We last visited La Paix 2 years ago. Since then they have been elevated to a 2 star Michelin rating. The beautiful origami bird sculpture still graces the 1892 dining room built in a retired bank that processed the money from the meat slaughterhouses across the street. Chef David Martin was in the kitchen and while he has changed the hours and days the food is still of great quality and flavor. I recommend you visit here if you can. The tasting menu changes every couple months but individual dishes change with availability and seasons. His staff, along with his partner Nathalie Obbiet, could not have made us feel more welcome. They offer a 6 course tasting only on Thursday and Friday evenings and lunch Tuesday through Friday. The large open kitchen is at the back of the room and one side is filled with an old bar that serves as a service area, not for seating, and stocks a full bar. The large fish tanks have moved into the center of the room for all to easily admire the size of the crabs and lobsters. The bare wood tables are nicely spaced and most include a side service table so crowding is not an issue. The old wood floor is gorgeous and the lighting is lowered but far from dim. Pacing was great as was the portion control of the tasting.
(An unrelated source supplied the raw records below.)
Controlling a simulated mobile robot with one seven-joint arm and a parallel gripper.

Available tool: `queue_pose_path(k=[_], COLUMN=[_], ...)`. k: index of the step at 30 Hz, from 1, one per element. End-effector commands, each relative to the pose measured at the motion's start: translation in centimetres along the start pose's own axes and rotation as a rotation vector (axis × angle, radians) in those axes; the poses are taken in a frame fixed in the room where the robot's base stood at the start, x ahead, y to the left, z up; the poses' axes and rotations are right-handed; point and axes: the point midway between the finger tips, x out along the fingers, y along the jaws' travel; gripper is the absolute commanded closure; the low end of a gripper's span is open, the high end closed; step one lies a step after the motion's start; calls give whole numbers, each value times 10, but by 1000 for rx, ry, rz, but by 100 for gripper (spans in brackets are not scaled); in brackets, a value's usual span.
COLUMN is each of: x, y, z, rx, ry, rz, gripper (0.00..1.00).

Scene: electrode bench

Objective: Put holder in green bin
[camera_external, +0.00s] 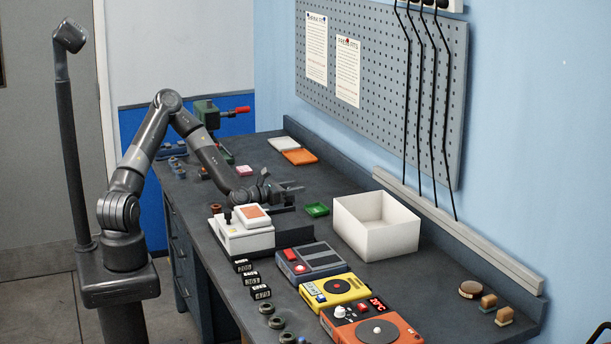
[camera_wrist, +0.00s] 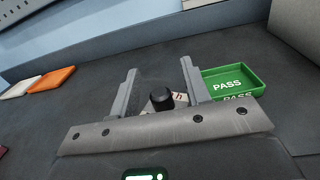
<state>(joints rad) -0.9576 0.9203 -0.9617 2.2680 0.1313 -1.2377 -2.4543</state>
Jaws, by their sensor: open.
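The green bin (camera_external: 317,209) is a small shallow tray on the bench, left of the white box. In the wrist view the green bin (camera_wrist: 245,74), marked PASS, lies just right of the right finger. My gripper (camera_external: 288,193) is low over the bench, just left of the green bin. In the wrist view my gripper (camera_wrist: 158,78) has its fingers apart. A dark object with a black round knob (camera_wrist: 161,98) and a pale, lettered label shows between the fingers near the palm; it may be the holder. Its lower part is hidden by the gripper body.
A white open box (camera_external: 375,240) stands right of the green bin. A white device (camera_external: 243,232) stands in front of my gripper. An orange tray (camera_external: 299,157) and a white tray (camera_external: 283,144) lie farther back. Coloured instruments (camera_external: 338,290) fill the near bench.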

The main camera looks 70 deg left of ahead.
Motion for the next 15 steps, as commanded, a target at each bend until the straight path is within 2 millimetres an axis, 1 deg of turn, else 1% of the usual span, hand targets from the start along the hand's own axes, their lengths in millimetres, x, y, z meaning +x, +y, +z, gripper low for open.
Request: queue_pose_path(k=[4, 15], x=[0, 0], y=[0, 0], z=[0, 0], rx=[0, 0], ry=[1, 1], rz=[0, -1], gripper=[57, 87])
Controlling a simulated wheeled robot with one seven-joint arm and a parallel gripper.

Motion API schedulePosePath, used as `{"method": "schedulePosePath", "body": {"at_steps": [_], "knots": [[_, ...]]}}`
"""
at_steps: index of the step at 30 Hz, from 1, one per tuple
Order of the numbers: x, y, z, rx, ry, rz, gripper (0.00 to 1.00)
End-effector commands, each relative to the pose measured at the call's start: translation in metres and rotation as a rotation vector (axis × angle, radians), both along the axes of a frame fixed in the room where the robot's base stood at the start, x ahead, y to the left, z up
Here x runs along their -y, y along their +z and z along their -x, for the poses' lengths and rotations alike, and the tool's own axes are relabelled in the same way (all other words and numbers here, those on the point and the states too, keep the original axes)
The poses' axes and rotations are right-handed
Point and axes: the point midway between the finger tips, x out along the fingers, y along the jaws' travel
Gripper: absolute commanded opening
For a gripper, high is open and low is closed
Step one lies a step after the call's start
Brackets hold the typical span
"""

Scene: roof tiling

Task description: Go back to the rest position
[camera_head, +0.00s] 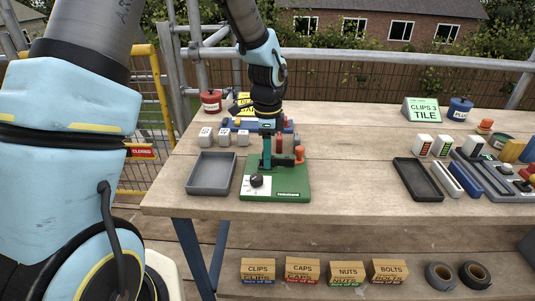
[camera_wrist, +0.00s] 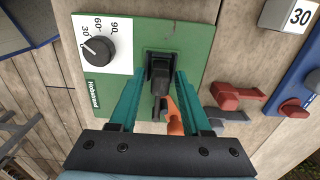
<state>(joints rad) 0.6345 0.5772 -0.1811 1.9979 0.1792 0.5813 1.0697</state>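My gripper (camera_wrist: 161,78) points down over a green device (camera_wrist: 190,40). Its two teal fingers stand apart, one on each side of a black upright part (camera_wrist: 159,72) of the device. Narrow gaps seem to show beside that part; whether a finger touches it is hard to tell. In the head view my gripper (camera_head: 266,163) is low over the green device (camera_head: 292,191), at its back half. The device has a black dial (camera_wrist: 98,49) on a white scale marked 30, 60, 90. An orange handle (camera_wrist: 175,118) lies close to the right finger.
A grey tray (camera_head: 211,190) stands left of the device. White blocks (camera_head: 224,137) and a red can (camera_head: 211,101) stand behind it. A dark tray (camera_head: 418,195) and several tools are at the right. Bare wood lies between. Labelled boxes (camera_head: 303,270) sit on a lower shelf.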

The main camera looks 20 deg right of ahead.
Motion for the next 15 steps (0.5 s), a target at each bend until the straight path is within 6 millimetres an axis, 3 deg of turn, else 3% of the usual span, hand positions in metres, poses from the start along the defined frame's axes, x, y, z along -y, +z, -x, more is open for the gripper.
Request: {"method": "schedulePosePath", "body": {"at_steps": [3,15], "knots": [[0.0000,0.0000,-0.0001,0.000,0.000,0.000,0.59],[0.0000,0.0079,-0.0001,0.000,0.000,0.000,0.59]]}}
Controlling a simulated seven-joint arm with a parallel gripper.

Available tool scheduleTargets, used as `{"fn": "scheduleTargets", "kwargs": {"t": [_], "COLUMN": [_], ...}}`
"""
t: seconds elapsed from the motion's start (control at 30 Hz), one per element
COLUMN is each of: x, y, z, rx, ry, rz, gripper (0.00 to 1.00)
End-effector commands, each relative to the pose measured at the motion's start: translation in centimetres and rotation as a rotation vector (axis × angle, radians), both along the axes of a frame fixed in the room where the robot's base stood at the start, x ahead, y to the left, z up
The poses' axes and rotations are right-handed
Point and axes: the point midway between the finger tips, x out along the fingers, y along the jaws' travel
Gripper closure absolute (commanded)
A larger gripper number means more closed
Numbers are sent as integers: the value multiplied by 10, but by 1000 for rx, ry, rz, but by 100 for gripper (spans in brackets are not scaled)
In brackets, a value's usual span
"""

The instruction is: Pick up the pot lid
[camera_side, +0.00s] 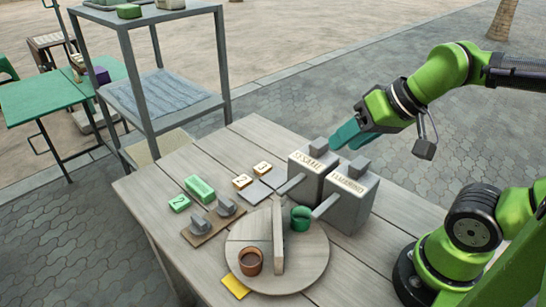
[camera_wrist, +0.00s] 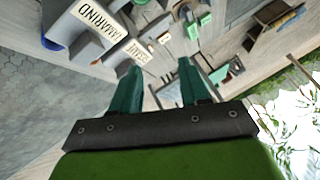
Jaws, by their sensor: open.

We started our meal with a Negroni cocktail while we looked over the wine list and chatted about the changes with the super friendly server who remembered Frankie (who could forget her?). Some amuse bouche were first – a glass to breathe in the essence of crab was filled with hot and cold bisque of King crab. It had flavors of caramel and coffee with a bit of spice and curry. It was rich and delicious and served alongside head meat of mackerel wrapped in lightly poached spinach and beside shellfish cream. There was a dark dab on the spinach that was tart and fruity and perfect to blend with the shellfish cream. Mixed together with the spinach and mackerel it was great.
A house made cheesecake was made with blue cheese, a base of grilled parmesan and a topping gel of peas. The juice of dried raspberries was on the side as well as some fresh peas. It was a wonderful and unique combination of ingredients. The ultra fresh peas went great with the parmesan crust and were not overshadowed as the blue cheese was a mild variety. Delicious and I loved the color too.
Bread was pieces of baguette that were warm and crusty. They were served with a selection of butters – salted, rosemary and porcini mushroom. All were good as was the bread.
The tasting started with blue crab mixed with French botarga. White asparagus was dressed with a cold rhubarb vinaigrette. The dressing on the asparagus completely took away any bitter taste and was a delicious combination. It came off a bit like dried apricot and also worked well with the crab. The sweet crab was nice and the botarga added a chewy texture to the moist dish. This was a wonderful plate.
While waiting for the next course they brought around the lamb that was to be included in a dish to come. The lamb was pan roasted with rosemary and garlic heads and basted with butter on the stove top.
A gyoza filled with pork was beside an artichoke topped with a Brittany langoustine souffle and further topped with Bulgarian caviar. A broth of smoked pork, sake and garlic were added to the plate at the table. It was excellent.
Blue lobster tail from Brittany was poached in olive oil and then served with a sauce made from lobster, butter and anchovy. Along with it was radish sliced on burrata. The lobster was perfectly cooked and succulent with the rich lovely sauce. It all blended nicely with the soft cheese and radish, of the same color as the lobster. Precise cooking of lobster will leave it tender and super moist as this one was. Another really good dish.
Lamb was pieces from the breast and the belly and plated with green asparagus from Provence and potato topped with shiitake powder with sweet onion and fresh goat cheese. The lamb belly was nicely crisped on top and full of flavor. Some lamb jus had all the flavor of roast lamb and perfectly accented the rare saddle piece. Chef added in one of the roasted heads of garlic as I’d remarked how lovely they looked when the lamb was brought out to show. The asparagus was perfect but the star here was the piece of lamb belly – it sang.
A piece of pineapple cooked in butter, blue vanilla, black tea and licorice sticks was then passed around to see in its whole form. The bottom juices were a sticky wonderful looking caramelized goo.
In the meantime we had a hot and cold soufflé made with passion fruit from Viet Nam and Kyoto miso salt. The passion fruit sorbet was inside the bottom portion and topped with meringue that was topped with toasted nuts. A crispy top with 2 soft pieces of bottom – like a baked Alaska – it had hot and cold parts in the sweet and tart mix of ingredients. I ate every bite.
The pineapple then came out topped with vanilla ice cream and plated with vanilla creme patisserie in pastry (like mille-feuille). A black dot of chestnut finished the plate along with a bit of orange caramel sauce. The pastry and custardy cream were amazing, yum x3. The pineapple was soft, sweet and went great with the ice cream and caramel. It was a truly excellent dessert plate.
Lastly was a blueberry sorbet made with yogurt, a French strawberry and a black cherry cake from Basque lard. The strawberry was exquisite, the sorbet mild and the stuffed cake lovely. An awesome finish to a really fine meal.